The nation’s top eleven pay TV providers, representing about 95% of the market, lost about 255,000 net video subs in Q3, up from a loss of about 210,000 subs in the year-ago quarter, Leichtman Research Group found in its latest analysis of the sector.
LRG said those top MVPDs now account for 93.65 million subscribers – the top six cable MSOs have 48.8 million video subscribers compared to satellite TV’s 34.4 million subscribers and 10.5 million among the top telcos.
By segment, cable shed 90,000 in Q3, narrowed from a loss of about 170,000 a year earlier, and the fewest in any Q3 since 2006, LRG said.

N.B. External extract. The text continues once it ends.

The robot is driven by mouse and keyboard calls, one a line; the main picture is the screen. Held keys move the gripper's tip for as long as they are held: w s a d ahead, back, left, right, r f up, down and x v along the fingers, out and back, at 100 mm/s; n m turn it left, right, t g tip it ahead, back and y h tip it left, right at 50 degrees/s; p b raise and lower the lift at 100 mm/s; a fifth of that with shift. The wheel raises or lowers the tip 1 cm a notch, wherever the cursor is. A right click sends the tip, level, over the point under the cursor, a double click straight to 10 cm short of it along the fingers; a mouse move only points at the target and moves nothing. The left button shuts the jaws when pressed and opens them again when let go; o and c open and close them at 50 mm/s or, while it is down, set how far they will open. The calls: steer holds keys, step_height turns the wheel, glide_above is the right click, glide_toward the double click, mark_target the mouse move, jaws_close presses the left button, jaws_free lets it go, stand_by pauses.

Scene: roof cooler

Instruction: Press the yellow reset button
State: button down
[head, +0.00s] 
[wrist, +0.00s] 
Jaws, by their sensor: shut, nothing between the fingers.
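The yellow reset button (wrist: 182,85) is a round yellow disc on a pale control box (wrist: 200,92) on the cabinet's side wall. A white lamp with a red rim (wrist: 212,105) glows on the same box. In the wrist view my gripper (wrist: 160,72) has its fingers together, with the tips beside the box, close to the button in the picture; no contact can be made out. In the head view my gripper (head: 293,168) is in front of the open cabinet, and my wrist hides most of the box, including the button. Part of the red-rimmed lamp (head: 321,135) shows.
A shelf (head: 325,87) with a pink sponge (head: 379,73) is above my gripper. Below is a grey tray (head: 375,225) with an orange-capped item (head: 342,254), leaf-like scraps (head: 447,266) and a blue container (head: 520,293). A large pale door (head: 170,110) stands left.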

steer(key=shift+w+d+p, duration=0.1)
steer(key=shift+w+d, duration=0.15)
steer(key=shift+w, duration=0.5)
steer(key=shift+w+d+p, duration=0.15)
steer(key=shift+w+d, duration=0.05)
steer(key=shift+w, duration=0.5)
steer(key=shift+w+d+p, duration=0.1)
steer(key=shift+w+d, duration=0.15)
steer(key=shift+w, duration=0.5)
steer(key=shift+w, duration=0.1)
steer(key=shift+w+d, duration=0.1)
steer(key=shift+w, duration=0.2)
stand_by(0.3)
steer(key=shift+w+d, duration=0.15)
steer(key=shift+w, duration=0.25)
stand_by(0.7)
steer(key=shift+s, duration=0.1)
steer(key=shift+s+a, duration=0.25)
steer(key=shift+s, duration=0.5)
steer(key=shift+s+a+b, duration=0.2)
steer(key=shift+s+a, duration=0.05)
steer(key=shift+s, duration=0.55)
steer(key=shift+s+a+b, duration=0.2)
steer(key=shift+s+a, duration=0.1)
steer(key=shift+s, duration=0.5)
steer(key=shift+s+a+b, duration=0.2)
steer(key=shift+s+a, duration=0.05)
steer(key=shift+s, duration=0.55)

Led by gains at DirecTV as AT&T continued to put more emphasis on that platform and including gains from Dish-owned Sling TV, an OTT-TV service, the satellite sector added 207,000 subs in Q3, compared to a small gain of 3,000 subs in the year-ago period.
With AT&T driving subs to DirecTV, the top telcos lost 375,000 video subs in the quarter, widened from a loss of 45,000 subs in Q3 2015. AT&T has lost about 1.33 million U-verse subs in the past year alongside adding 1.2 million DirecTV customers, LRG found.
“Over the past year, the top pay-TV providers (including DISH’s Sling TV) lost about 755,000 subscribers – compared to a loss of about 445,000 over the prior year,” Bruce Leichtman, president and principal analyst for LRG, said in statement.